- [Problem to work on]:
For each line that holds "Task", copy the line out.

- [Information supplied]:
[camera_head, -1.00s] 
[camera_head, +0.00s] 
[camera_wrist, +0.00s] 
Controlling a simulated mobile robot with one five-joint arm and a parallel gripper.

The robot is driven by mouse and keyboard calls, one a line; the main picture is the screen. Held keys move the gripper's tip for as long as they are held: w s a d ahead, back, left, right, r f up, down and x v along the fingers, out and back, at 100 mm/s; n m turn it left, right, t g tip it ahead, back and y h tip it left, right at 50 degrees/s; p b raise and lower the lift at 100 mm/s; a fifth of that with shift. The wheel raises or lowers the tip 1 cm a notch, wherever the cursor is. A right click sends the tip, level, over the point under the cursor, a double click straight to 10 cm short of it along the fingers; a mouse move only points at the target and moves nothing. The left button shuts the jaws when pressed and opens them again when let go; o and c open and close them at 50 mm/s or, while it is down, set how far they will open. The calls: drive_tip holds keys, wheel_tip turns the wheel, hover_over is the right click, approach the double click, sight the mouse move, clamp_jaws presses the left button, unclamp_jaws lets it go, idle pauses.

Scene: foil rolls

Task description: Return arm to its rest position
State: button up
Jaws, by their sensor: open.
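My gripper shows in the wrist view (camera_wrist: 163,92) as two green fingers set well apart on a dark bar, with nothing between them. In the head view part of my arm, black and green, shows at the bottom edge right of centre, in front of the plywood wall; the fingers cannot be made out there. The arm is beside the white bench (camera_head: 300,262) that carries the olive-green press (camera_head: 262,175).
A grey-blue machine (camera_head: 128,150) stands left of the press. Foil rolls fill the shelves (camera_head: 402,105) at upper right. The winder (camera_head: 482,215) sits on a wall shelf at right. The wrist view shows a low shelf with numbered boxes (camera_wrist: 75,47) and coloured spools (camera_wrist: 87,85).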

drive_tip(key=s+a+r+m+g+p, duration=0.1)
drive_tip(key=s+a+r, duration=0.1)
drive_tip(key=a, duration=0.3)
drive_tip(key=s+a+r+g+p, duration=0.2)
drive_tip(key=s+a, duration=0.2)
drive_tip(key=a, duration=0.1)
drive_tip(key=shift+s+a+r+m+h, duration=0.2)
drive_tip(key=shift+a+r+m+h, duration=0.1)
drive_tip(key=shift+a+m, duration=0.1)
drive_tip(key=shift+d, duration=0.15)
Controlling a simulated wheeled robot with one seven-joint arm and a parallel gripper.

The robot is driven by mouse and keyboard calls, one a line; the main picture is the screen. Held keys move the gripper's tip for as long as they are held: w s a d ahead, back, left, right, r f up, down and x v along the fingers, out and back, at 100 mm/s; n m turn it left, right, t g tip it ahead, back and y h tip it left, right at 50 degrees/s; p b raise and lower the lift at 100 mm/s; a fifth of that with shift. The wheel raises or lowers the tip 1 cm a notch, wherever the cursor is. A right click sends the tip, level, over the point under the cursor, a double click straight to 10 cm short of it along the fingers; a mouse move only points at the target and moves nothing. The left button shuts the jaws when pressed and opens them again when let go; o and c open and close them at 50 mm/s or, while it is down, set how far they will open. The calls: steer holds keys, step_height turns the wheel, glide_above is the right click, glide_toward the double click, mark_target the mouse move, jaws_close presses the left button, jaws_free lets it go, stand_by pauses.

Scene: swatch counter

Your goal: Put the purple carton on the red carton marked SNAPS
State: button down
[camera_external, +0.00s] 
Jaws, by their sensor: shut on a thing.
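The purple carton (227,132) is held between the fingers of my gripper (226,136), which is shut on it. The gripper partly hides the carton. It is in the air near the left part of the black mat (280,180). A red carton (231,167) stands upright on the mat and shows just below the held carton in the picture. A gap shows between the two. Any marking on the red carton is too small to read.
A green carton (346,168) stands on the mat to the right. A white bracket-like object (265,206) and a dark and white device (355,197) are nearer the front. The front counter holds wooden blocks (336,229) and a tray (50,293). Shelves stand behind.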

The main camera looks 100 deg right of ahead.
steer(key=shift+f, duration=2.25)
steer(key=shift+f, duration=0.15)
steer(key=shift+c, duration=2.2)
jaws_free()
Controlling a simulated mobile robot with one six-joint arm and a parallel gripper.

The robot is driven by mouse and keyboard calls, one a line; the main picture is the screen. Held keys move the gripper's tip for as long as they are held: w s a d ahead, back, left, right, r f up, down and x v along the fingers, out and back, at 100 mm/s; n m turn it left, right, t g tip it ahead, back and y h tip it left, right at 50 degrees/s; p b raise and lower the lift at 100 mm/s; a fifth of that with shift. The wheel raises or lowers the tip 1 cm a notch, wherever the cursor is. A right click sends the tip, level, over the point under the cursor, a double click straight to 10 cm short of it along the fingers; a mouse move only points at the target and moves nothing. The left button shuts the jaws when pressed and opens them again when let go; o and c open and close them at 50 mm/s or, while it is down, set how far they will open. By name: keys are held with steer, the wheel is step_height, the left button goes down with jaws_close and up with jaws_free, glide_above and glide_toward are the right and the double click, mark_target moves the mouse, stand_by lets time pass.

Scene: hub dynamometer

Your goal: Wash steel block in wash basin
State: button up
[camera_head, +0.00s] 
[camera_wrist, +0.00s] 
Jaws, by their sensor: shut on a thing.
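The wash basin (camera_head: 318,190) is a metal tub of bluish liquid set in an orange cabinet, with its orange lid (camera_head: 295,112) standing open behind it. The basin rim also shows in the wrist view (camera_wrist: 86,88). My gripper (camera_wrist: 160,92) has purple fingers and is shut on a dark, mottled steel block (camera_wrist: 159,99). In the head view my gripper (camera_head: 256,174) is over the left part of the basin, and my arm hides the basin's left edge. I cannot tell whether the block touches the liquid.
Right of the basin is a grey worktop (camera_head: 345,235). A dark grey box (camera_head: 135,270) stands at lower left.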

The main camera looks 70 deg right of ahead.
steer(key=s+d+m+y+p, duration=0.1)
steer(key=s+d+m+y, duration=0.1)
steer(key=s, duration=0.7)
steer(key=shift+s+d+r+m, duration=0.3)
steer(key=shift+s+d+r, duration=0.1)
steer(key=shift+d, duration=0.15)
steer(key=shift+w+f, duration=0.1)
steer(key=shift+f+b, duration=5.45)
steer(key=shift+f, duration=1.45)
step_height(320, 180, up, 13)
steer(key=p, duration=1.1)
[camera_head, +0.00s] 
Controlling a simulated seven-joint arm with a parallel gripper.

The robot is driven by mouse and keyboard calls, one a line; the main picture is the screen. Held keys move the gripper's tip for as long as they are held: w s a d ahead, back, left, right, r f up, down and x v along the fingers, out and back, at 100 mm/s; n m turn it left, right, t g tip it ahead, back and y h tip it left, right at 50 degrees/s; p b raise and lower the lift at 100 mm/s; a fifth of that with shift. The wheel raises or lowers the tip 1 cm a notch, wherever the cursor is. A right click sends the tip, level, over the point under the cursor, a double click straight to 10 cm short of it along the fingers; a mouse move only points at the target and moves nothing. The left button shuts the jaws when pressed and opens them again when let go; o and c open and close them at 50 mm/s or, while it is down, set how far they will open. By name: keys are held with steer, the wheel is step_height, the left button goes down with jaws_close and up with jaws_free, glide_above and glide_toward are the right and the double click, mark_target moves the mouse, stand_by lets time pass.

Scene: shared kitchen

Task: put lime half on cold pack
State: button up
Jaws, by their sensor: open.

- [Solution below]:
Task description: Return arm to its rest position
Task: put lime half on cold pack

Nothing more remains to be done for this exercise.